Delta Scrambles Service on Song and the Delta Shuttle Desperately trying to conserve cash to avoid a bankruptcy filing, Delta Air Lines is scrambling operations on its low-fare Song service and on its Northeast Corridor Shuttle flights between Boston/Logan, New York/LaGuardia and Washington/National airports. Effective November 1, Delta will retire its Shuttle-specific fleet of 120-seat Boeing 737-300G planes and replace them with MD-88s configured with 134 seats. The MD-88s became available when Delta closed its Dallas/Fort Worth hub and dropped other routes. Over at Song, the airline's struggling clone of JetBlue Airways, Delta is trimming flights on several routes from LaGuardia, Boston and Hartford and reallocating the equipment to routes to Florida from New York/Kennedy and Boston. It is also adding one new route on November 1: Orlando-San Francisco. The latest crisis for Delta developed this week when it delayed filing its quarterly financial results with the Securities and Exchange Commission and admitted it was having trouble finding a company to process its credit card payments. Its current credit card arrangement expires August 29 and the vendor wants a "significant cash reserve," cash that Delta doesn't have. Speaking of dwindling cash, Independence Air says its financial position continues to worsen and it many not have enough funds to survive the brutally slow winter months. The airline is already planning to cut 15 percent of its schedule beginning September 6. That's about 60 daily flights. It will also drop service between its Washington/Dulles hub and two California cities: San Diego and San Jose. The carrier is also delaying delivery of Airbus A319s originally scheduled for delivery next year.

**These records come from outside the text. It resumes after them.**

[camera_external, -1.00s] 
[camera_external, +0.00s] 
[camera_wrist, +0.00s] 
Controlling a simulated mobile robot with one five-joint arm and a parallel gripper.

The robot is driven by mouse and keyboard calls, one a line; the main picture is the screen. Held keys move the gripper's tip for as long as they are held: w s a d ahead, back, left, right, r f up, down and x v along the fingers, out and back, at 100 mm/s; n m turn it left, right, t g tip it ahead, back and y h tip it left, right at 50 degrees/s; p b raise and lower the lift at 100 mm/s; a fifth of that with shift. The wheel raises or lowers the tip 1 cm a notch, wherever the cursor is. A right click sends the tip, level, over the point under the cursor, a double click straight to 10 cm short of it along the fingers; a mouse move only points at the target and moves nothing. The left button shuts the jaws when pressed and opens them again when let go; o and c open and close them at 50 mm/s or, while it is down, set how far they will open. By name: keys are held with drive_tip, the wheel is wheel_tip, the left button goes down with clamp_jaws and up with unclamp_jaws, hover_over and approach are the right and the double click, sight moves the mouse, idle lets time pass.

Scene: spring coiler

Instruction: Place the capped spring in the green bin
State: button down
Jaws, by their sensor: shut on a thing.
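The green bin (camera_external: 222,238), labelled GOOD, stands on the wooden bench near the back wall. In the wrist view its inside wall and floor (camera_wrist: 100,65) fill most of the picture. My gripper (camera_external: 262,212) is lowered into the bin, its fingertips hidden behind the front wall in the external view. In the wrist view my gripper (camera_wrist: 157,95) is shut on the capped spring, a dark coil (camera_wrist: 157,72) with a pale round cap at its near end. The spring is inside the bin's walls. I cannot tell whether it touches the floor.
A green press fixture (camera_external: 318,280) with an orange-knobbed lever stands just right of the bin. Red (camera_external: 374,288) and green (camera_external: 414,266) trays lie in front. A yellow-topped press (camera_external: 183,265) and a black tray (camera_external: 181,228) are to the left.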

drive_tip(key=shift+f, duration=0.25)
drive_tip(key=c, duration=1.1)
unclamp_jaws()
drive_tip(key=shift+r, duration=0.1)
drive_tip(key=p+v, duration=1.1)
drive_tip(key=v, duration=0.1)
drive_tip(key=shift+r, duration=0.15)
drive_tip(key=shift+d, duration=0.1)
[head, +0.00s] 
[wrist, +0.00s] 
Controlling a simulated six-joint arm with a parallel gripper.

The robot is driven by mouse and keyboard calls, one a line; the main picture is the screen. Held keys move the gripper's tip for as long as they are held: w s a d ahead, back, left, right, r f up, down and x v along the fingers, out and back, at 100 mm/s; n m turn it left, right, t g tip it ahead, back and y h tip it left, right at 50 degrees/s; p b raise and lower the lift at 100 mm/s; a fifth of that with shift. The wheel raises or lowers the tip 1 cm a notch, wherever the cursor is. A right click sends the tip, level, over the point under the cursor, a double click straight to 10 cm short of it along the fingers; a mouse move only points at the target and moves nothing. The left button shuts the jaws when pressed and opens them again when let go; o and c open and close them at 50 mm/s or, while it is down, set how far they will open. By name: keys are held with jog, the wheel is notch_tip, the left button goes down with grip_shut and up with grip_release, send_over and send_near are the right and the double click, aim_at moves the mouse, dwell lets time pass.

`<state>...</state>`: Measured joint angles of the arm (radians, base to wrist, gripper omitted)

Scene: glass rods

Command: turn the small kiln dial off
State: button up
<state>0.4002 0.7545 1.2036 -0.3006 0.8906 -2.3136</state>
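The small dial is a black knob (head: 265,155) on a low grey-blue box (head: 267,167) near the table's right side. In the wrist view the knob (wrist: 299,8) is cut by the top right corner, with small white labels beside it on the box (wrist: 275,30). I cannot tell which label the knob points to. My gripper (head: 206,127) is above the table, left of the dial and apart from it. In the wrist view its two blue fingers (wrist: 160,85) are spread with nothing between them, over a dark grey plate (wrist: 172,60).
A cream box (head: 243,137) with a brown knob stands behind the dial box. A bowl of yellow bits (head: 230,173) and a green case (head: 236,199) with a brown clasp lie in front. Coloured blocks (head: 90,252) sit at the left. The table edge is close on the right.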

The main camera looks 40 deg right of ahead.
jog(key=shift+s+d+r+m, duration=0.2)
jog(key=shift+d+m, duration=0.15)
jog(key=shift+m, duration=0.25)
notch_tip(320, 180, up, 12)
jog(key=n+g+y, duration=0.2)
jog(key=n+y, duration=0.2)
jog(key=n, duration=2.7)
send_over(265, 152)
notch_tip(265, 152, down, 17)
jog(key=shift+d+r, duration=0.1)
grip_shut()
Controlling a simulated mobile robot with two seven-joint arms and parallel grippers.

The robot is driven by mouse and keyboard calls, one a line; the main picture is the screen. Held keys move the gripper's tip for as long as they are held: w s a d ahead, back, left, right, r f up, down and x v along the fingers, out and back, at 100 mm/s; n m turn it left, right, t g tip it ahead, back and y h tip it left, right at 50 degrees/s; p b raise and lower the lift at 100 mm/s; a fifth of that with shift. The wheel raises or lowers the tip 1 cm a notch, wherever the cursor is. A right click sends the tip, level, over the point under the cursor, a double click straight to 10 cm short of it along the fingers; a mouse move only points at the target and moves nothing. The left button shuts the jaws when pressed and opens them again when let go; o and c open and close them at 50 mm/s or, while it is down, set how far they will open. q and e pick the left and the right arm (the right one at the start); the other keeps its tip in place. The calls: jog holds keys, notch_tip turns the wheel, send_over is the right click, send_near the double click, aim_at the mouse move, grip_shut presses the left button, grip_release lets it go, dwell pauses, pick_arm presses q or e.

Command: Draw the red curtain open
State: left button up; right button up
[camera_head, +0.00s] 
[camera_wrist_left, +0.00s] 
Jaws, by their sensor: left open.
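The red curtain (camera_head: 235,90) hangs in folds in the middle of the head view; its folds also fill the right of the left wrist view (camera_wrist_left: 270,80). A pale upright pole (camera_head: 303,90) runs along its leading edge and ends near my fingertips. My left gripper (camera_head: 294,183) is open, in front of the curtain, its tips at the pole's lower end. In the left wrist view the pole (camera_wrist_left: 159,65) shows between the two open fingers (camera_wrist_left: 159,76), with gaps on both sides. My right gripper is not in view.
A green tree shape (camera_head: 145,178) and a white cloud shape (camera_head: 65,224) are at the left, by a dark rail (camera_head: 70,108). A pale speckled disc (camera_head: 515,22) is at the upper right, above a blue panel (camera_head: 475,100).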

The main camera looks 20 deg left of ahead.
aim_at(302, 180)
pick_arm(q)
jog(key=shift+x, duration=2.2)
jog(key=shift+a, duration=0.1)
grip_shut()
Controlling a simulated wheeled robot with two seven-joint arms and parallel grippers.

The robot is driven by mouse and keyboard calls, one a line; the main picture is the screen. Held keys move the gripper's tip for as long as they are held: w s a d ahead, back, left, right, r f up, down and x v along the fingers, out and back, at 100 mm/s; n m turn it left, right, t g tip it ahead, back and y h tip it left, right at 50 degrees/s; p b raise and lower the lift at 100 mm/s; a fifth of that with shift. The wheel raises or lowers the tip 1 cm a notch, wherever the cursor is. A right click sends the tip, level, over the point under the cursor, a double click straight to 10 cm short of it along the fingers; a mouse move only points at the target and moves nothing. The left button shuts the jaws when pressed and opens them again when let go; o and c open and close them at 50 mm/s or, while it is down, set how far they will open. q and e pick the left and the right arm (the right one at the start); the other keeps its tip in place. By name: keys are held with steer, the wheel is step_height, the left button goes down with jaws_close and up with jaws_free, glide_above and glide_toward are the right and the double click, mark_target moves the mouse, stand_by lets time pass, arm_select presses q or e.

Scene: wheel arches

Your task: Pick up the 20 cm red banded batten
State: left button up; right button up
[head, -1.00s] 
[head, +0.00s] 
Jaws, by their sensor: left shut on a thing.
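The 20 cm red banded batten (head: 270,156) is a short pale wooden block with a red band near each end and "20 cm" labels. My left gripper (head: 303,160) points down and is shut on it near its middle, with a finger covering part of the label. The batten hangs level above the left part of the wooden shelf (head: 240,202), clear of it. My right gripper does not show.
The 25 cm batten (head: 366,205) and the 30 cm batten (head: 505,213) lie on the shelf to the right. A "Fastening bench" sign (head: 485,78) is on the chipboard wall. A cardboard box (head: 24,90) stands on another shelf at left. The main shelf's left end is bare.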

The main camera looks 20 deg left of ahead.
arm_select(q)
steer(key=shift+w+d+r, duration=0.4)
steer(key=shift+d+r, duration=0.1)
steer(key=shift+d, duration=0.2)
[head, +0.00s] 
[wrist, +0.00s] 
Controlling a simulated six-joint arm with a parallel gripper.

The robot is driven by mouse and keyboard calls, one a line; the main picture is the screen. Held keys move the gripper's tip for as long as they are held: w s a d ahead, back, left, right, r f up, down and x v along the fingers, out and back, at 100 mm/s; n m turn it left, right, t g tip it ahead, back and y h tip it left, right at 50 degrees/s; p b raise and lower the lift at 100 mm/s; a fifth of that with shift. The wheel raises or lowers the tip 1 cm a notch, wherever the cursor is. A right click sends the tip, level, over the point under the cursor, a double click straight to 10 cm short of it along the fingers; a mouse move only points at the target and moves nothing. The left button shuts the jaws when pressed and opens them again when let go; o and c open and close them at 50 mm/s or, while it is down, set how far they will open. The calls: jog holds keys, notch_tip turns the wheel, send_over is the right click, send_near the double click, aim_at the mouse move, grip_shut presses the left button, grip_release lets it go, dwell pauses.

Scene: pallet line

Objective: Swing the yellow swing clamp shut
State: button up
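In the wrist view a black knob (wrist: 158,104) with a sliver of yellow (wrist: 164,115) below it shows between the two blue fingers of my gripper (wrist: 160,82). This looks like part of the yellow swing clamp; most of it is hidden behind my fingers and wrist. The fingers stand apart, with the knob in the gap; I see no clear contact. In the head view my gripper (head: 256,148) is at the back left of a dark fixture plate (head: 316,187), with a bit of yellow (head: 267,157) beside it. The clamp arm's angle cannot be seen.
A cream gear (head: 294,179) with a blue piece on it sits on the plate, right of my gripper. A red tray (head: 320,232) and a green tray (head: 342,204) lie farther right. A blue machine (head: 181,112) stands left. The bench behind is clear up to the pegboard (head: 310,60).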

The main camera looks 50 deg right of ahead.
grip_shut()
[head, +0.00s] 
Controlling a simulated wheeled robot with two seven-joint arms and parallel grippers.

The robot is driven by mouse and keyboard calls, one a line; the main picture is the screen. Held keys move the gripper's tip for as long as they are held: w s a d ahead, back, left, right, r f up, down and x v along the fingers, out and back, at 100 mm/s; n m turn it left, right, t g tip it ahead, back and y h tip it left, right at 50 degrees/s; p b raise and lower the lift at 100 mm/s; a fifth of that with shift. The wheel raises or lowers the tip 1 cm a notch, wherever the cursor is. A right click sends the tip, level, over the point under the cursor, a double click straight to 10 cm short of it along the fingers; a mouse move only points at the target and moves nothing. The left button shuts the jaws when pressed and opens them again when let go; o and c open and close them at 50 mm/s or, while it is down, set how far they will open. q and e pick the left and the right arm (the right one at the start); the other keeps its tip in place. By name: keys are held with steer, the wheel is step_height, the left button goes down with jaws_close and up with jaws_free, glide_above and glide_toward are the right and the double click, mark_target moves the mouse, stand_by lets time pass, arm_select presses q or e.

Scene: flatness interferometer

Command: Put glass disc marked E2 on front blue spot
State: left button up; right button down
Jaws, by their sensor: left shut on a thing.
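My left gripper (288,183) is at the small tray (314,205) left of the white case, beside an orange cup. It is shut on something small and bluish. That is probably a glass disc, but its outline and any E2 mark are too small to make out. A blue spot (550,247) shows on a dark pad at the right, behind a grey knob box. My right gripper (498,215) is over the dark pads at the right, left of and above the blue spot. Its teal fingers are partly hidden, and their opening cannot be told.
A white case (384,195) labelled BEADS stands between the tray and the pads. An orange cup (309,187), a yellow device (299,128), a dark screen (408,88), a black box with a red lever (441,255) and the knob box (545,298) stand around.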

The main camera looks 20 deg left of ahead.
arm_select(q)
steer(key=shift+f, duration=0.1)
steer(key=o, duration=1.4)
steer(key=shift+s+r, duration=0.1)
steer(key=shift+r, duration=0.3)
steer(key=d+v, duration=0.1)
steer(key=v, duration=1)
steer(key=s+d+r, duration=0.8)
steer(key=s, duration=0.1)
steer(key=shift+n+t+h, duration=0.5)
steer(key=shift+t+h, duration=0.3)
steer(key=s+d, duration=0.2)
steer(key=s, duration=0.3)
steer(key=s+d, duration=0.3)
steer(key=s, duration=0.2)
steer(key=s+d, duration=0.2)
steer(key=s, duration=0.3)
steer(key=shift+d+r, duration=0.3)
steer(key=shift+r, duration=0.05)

Rising Oil Prices Mean Rising Fares
Crude-oil prices briefly surged past $66 a barrel on Thursday and closed at a record high of $65.80 a barrel on the New York Mercantile Exchange. That led at least three airlines--United, Delta and Continental--to raise fares. The price hikes range from $2 to $10 a segment on discounted fares. Air Canada also raised fares on Thursday afternoon. The Air Canada hike was C$5 to C$12 a segment. The U.S. dollar is plummeting again against the euro and other world currencies. It closed Thursday at $1.24 against the euro, a ten-week low. The dollar has also dropped to 110 Japanese yen and $1.81 against the British pound.

Southwest Airlines Slaps Capacity Controls on Awards
Southwest Airlines' simple, easy-to-use, easy-to-understand frequent-flyer program, Rapid Rewards, just got more restrictive and more complicated. Effective February 10, the airline will slap capacity controls on all flight rewards. Southwest was the only carrier to offer any-seat/any-flight availability on awards. To take the sting out of the change, Southwest now allows 24 months to accrue award credits rather than the old 12-month accrual period. But that's not much of an emollient since all the other capacity-controlled major carriers allow virtually unlimited time to accrue award miles and rewards. America West and US Airways have confirmed what we reported several briefings back: The merged carrier's new Dividend Miles credit card provider will be Juniper Bank. Why is the airline switching from Bank of America? Money, of course. Juniper, a subsidiary of Barclays, is paying $130 million for the right to be the card provider and it is advancing the cash-strapped carriers $325 million against the future purchase of Dividend Miles. Juniper also issues the credit cards for AirTran Airways' A-Plus Rewards and Frontier Airlines' Early Returns plans.

Business-Travel News You Need to Know
Boston/Logan and Continental Airlines are in an ugly dispute over Continental's free Wi-Fi service at Logan's Continental Presidents Club lounge. Logan charges $7.95 a day for Wi-Fi access in public areas of the airport and airport officials want Continental to buy the service from them. Logan officials have even gone so far as to claim that Continental's free W-Fi service is a security risk. Continental has asked the Federal Communications Commission to intervene in its favor. Alaska Airlines recorded an abysmal 49.8 percent on-time rating in June. That's the worst showing by any airline since the United Airlines meltdown in the summer of 2000. United recorded a 42.7 percent on-time rating five years ago last August.